No obstante, la novela no es una obra dogmática ni panfletaria, ni siquiera reivindicativa, declarativa o aforística. Más bien plantea más preguntas que respuestas. De hecho, cada capítulo se titula con una pregunta: “¿Me oye?”, “¿Quién sabe quién se sienta frente a ti?”, “¿Quién iba a creérselo?”, “¿Cuál seguía siendo su lugar?”. En un aspecto, es una reflexión sobre la libertad y sobre el arte, pero no un manifiesto. En última instancia, también es un interrogante sobre qué es una vida humana, qué queda en ese anciano solitario de todos los que fue.

Otro aspecto es la forma en que parecen fusionarse el yo del escritor y el del pianista.
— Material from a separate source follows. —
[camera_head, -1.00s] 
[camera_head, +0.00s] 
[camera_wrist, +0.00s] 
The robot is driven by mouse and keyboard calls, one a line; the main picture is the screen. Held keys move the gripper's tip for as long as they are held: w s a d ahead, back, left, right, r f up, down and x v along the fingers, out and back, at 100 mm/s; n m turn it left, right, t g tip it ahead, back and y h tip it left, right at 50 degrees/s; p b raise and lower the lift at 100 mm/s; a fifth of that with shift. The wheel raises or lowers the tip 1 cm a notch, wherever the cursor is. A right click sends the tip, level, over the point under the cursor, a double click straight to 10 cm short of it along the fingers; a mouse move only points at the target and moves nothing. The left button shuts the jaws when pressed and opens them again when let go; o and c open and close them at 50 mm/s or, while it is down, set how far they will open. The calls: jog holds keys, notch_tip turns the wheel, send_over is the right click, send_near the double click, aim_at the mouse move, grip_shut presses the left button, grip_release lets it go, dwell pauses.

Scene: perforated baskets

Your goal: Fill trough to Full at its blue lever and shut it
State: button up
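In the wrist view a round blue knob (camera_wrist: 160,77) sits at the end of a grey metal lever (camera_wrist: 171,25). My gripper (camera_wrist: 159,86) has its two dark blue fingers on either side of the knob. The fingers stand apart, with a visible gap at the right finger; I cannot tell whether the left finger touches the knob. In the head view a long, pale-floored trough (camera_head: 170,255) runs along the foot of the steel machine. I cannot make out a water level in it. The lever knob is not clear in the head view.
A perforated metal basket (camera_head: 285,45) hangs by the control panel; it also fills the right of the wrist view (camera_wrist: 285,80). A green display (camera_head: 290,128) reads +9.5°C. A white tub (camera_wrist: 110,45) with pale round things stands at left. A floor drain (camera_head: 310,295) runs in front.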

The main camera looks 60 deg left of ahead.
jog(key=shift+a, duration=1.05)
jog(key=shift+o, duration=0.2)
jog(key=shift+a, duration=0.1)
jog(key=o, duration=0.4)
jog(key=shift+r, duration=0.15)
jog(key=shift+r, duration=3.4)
La palabra autorretrato en el título parece un tanto imprecisa: el referente principal (el pianista) no coincide con la voz del narrador (el escritor), por lo que formalmente sería más bien un retrato. Puede entenderse, en tanto la mayor parte del tiempo es el pianista el que habla, pero no hay una intención de presentarse o autorretratarse en esta enunciación. No hay intencionalidad, de hecho: es simplemente un anciano solitario dialogando con un interlocutor. Quizá el narrador esté buscándose a sí mismo en Suvorin, y lo esté utilizando como excusa. En todo caso, uno de los juegos más interesantes a lo largo del libro consiste, justamente, en esa fusión o confusión ahí donde la escasez de guiones y la abundancia del estilo indirecto contribuyen a que no percibamos el paso de la voz del narrador a la de Suvorin y viceversa. Muchas veces tampoco se nos avisa cuándo Suvorin está evocando algo dicho por alguno de sus viejos amigos. Wondratschek parece trabajar un punto medio entre la seducción y la desconfianza: no sabemos cuánto hay de cierto en lo que cuentan cualquiera de los personajes, pero nos seduce el relato y queremos creerles.

Autorretrato con piano ruso ha sido aclamado por la crítica y puede ser una buena oportunidad de acercarse a un autor de larga trayectoria pero escasamente disponible en lengua castellana.

Autorretrato con piano ruso. De Wolf Wondratschek. Barcelona, Anagrama, 2021, 192 páginas.